Dad thought he had a map of the island somewhere and indeed he did. I found it in grandma's old bureau in my room, an old cloth Bartholemew dated 1935 or thereabouts (VS, that's the map, not my room). Dad was happy though, he went on Google Earth and reckoned it hadn't changed much, save for a bridge across the Medina somewhere. And that Sandown was appreciably bigger now than it was on the map. Neither of them good enough reasons to necessitate splashing out his hard-earned on a new map.

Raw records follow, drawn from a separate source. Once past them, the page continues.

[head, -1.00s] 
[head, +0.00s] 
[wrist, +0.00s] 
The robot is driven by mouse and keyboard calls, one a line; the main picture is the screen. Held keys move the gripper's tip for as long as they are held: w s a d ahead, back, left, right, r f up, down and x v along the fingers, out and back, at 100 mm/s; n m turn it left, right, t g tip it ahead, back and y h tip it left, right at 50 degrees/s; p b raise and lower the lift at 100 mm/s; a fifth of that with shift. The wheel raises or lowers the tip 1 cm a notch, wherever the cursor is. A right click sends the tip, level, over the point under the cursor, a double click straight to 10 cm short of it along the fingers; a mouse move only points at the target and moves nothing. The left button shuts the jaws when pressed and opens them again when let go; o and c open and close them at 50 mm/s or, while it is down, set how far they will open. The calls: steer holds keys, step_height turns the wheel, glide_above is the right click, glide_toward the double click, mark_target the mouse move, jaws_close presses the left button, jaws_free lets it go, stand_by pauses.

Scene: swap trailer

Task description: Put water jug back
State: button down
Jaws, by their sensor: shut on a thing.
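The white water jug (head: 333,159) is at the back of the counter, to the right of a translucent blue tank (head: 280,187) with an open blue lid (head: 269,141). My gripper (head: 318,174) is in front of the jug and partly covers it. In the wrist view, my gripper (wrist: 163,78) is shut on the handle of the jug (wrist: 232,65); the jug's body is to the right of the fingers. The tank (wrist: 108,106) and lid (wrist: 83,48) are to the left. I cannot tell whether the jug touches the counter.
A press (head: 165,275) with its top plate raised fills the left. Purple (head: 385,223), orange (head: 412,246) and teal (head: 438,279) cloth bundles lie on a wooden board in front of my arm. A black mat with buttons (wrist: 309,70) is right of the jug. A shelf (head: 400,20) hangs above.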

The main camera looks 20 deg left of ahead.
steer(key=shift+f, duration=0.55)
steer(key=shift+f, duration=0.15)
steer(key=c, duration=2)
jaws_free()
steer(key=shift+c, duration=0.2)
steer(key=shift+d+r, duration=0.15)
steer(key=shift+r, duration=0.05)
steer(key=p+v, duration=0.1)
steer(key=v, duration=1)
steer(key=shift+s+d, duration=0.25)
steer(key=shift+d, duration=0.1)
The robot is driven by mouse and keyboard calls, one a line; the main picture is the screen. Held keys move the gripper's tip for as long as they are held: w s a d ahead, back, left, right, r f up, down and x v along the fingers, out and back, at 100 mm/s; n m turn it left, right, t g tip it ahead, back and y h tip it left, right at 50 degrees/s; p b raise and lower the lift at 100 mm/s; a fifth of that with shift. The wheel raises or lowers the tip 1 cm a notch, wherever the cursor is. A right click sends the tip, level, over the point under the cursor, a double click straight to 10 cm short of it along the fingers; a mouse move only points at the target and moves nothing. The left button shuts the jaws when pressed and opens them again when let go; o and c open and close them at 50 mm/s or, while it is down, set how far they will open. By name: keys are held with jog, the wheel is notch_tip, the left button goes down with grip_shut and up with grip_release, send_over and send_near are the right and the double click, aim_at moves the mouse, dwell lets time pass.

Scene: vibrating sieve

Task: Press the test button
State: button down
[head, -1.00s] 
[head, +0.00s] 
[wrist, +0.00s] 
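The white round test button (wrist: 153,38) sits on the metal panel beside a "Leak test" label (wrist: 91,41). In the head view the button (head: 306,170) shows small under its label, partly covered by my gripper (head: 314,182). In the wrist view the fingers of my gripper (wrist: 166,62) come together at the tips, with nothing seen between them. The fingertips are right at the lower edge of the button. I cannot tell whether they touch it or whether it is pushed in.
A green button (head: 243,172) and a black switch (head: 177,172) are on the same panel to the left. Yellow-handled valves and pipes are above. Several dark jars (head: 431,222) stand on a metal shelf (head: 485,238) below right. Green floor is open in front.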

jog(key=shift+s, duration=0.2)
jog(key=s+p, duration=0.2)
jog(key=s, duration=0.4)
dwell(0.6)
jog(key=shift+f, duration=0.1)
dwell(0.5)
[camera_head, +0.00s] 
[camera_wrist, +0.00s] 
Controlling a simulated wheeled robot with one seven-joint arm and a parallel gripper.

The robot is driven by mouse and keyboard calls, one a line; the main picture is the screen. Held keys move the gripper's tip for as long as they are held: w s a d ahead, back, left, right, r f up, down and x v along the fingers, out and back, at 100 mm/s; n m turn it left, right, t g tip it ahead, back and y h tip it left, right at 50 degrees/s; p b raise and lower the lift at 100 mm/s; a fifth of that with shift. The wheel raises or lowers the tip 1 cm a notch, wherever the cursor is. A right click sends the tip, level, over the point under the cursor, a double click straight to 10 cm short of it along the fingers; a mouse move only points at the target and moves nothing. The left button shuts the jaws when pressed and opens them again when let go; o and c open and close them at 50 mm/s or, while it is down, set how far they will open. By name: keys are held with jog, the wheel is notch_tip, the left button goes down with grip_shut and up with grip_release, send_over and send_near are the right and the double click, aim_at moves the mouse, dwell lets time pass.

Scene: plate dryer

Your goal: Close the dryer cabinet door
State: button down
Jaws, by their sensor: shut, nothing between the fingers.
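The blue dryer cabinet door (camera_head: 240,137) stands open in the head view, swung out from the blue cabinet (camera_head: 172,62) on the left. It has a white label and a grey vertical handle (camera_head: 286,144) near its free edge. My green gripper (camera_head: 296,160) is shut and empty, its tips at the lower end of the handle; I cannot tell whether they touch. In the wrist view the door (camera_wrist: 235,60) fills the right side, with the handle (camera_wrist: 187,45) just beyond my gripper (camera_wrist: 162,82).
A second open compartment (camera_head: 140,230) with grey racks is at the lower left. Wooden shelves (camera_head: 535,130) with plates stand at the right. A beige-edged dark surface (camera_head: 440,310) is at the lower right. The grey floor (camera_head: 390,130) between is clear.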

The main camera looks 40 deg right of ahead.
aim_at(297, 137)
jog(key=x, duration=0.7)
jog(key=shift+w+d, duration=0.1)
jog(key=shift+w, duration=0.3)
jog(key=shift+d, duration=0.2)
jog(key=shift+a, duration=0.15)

Elsewhere, I have been honoured with some respected visitors. One was seeking "Scunthorpe Travelodge Cleaner" and out of 93 matches I appear to offer most satisfaction. I would dearly love to know why. The other two, and this is a huge mystery to me, featured a lot of cyrillic lettering and a picture of Frederick Sewards Trueman, backlinked to cricinfo.com. Fearing this to be Cricinfo employing hordes of cheap Russians to investigate who's stealing their bandwidth, I'm off to remove said link and replace it with a stolen image of t' greatest. Ah'll sithee.

4 Vegetable peelings:

Blogger Dave said...

So that's where my mum disappeared to in 1978.

4:41 pm  
Blogger Richard said...

Dave, you might find this a little unusual but the other Dave is now Dean of Dover. And his dad, also a David and already late in 1978, was one of the local rectors and was a very very nice man. You are not alone.

4:51 pm  
Blogger Rog said...

Has it changed much since 1969?

I'm dissappointed the other Dave didn't become a professional swimmer and get into Opera in his spare time. Dave the Diving Diva from Dover has so much more of a ring to it.

5:24 pm  
Blogger Sharon J said...

Y'know, if you had met your future wife there (and just so's everybody knows, it ISN'T me we're talking about here), something may have happened to change the way you felt about her at the start and your entire life may have panned out differently.

I spent my first anniversary on IoW. We were in a caravan and all I can really remember was my husband (now my ex) having a jimmy out of the bedroom window and some people coming along while he was in mid stream. Caravans didn't have inside loos back in those days.